Summer is upon us, but before everyone checks out for the lakes and forests, I have a couple of workshop opportunities you might want to take advantage of.
June is a good month to get a handle on many of our noxious weeds before they go to seed. Next Thursday evening, WSU Spokane County Extension’s Small Farm Program and USDA Animal Plant Health Inspection Service will present a talk and field walk on identifying and controlling noxious weeds. A major emphasis will be on using Integrated Pest Management techniques, including using insects and animals to do the control. The workshop will run from 6 to 9 p.m. at the WSU Spokane County Extension Office, 222 N. Havana St. To register go to http://www.spokane-county.wsu.edu/ Rural%20Living/Weed%20Flyer.pdf and either pay online or download the registration form. Cost is $15.

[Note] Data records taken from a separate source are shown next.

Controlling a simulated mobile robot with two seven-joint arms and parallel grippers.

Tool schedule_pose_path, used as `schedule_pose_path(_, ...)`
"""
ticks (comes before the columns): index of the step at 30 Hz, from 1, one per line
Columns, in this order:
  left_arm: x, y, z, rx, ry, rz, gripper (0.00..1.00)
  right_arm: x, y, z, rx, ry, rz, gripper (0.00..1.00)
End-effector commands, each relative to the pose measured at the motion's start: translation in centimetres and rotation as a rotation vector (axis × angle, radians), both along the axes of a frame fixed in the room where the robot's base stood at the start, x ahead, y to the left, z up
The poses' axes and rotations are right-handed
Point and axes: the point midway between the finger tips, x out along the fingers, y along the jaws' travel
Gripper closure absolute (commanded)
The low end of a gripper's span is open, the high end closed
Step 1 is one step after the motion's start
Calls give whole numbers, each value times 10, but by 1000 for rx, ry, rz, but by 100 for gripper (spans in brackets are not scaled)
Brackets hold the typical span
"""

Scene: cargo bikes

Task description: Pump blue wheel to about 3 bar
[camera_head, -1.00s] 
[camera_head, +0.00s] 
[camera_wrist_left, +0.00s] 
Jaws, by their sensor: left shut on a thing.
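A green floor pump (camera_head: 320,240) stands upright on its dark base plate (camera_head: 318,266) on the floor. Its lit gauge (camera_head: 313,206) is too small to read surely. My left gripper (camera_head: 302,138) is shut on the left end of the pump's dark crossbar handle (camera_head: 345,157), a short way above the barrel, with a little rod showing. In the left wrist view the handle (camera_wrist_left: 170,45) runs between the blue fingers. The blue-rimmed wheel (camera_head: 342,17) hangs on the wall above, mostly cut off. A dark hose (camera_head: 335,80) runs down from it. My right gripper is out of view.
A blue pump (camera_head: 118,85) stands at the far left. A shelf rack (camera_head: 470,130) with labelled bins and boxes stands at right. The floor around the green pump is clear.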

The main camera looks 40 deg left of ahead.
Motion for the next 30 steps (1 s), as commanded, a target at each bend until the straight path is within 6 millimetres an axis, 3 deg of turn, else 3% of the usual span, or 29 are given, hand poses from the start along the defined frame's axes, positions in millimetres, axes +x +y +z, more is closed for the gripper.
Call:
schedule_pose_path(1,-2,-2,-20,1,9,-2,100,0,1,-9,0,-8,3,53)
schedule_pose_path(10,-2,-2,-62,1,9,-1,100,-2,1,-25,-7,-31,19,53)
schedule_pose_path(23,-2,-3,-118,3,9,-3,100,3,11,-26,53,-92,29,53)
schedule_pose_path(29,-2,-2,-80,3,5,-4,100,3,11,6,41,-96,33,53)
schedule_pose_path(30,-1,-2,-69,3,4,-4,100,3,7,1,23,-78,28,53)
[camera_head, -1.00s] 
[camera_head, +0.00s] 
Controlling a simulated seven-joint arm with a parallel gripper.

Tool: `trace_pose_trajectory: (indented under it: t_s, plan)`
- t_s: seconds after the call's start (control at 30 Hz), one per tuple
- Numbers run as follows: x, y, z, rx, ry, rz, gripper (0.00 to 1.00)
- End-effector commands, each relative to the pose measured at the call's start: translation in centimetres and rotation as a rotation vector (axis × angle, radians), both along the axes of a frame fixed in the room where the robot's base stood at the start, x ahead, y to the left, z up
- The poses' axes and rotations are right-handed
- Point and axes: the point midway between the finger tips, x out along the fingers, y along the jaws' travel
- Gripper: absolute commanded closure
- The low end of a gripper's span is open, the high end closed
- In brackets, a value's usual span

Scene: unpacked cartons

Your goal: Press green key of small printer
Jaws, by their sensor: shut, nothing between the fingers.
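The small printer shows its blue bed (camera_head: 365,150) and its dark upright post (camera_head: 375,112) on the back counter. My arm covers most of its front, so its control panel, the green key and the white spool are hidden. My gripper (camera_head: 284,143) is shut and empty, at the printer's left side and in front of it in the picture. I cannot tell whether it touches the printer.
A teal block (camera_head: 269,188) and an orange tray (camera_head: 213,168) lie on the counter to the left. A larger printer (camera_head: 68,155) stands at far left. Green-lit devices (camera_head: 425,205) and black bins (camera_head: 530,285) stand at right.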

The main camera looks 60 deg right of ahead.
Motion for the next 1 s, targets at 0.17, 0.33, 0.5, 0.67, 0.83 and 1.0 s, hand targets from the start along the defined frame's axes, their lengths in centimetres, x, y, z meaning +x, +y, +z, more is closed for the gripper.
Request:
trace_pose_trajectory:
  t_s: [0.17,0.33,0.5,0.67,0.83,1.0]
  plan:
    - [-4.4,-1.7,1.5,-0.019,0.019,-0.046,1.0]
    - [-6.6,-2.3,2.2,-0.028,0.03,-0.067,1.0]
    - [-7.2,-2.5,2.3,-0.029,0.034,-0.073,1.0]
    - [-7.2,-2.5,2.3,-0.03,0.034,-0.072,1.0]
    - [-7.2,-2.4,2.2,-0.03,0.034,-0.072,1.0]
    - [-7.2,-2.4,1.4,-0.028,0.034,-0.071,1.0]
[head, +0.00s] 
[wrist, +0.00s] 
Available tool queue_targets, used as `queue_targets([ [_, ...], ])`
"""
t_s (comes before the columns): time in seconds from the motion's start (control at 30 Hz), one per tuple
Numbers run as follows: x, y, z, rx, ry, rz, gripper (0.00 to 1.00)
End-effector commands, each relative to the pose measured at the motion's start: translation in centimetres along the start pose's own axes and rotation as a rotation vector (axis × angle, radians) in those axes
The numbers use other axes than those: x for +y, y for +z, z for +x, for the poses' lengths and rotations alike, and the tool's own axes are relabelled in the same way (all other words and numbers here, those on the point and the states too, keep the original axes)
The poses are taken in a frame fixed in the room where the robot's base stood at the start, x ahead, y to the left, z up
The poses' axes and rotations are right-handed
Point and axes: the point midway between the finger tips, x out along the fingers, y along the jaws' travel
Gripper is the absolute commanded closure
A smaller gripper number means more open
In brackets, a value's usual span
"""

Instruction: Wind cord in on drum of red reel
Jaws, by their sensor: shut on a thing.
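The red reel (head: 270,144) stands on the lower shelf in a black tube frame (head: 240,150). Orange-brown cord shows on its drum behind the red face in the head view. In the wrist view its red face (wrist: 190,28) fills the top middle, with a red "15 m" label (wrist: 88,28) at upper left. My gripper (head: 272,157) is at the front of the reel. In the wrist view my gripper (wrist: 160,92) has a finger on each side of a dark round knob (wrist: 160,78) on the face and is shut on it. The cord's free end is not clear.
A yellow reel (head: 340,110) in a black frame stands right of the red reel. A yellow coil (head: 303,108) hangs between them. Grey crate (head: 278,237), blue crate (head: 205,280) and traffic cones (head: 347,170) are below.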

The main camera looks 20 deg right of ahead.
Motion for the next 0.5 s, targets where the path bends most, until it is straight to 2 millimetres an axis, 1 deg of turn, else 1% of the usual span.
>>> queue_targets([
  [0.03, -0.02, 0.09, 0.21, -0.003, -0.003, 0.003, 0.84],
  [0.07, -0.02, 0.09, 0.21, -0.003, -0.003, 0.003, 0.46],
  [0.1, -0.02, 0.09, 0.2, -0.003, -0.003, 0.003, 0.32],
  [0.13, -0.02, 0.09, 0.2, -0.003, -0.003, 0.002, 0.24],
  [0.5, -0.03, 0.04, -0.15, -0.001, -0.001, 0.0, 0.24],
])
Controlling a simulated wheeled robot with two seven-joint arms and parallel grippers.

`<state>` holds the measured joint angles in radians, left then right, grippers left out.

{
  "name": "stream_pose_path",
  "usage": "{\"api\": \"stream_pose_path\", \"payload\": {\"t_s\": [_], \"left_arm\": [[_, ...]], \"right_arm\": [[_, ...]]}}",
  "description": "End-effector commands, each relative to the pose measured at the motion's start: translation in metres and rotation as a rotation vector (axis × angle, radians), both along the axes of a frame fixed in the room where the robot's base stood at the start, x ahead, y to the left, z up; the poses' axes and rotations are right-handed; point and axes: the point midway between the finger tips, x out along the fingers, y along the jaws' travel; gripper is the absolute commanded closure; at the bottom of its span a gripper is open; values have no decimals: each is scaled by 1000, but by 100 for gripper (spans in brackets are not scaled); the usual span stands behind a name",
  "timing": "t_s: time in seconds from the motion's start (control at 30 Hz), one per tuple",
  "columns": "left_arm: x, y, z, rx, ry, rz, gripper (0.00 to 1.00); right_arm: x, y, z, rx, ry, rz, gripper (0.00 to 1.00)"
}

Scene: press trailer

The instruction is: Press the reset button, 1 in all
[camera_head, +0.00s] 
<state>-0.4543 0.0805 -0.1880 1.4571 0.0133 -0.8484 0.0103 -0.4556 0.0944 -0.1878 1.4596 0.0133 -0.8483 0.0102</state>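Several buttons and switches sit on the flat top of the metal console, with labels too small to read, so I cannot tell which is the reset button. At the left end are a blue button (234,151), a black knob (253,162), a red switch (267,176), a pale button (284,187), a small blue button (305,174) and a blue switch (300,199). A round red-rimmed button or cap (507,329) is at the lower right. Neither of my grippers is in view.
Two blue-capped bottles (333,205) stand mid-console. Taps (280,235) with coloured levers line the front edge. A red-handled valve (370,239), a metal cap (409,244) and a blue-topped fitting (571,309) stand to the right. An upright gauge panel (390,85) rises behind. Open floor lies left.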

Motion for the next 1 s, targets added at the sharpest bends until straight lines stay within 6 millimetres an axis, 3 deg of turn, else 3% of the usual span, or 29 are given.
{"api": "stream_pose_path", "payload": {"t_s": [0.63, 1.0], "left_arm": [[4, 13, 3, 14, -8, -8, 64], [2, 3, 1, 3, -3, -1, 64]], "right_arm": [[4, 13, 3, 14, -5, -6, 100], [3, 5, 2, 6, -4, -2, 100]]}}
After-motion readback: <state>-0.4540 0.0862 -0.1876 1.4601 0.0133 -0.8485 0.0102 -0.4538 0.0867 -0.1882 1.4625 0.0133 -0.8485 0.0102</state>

Noxious weeds have been deemed undesirable because they adversely affect native vegetation, reduce economic values of crop, pasture and forestland, and degrade wildlife habitat and recreational opportunities. The first hour of the class will be a slide presentation of some of our local weeds and their control, followed by a field walk to hone your identification skills and look for the presence of biocontrol insects.
The second workshop is for K-12 educators interested in learning more about starting a school garden and integrating garden education into classroom curricula. Yours truly, with WSU Spokane County Extension and Lauren Morley of EWU’s Department of Education, will present a two-day workshop June 25-26, 8:30 a.m. to 3:30 p.m., at the extension office. Cost is $85, which includes educator clock hours, and $61 without. Lunch and materials are included. For questions and to register, contact Morley at firstname.lastname@example.org. The workshop is limited to 25 people.
Morley will discuss curricula that are available to integrate gardening into classroom learning with an emphasis on the experiential learning programs of Life Lab in California. She will also discuss how to integrate gardening learning into core curricula requirements and practical classroom and garden management issues. Attendees will receive extensive resource materials for future use.
On the practical side, I will discuss how to develop a supportive community that will help design, build and manage a garden. We will talk about when to start a garden project, what varieties are best for our area, basic gardening skills, strategies for managing a garden over the summer and using greenhouses and hoop houses to extend the growing season.
We will visit school and community gardens at Chester Elementary, the Community School and Riverfront Farms to see how gardening is being used as an education tool.
Chester Elementary has large garden boxes for each grade level while the Community School offers a horticulture program that teaches high school-age youths horticulture skills they can use in the real world. Riverfront Farms offers a summer gardening internship program to youth 13 to 18 to give them gardening, and life skills they can use in the future.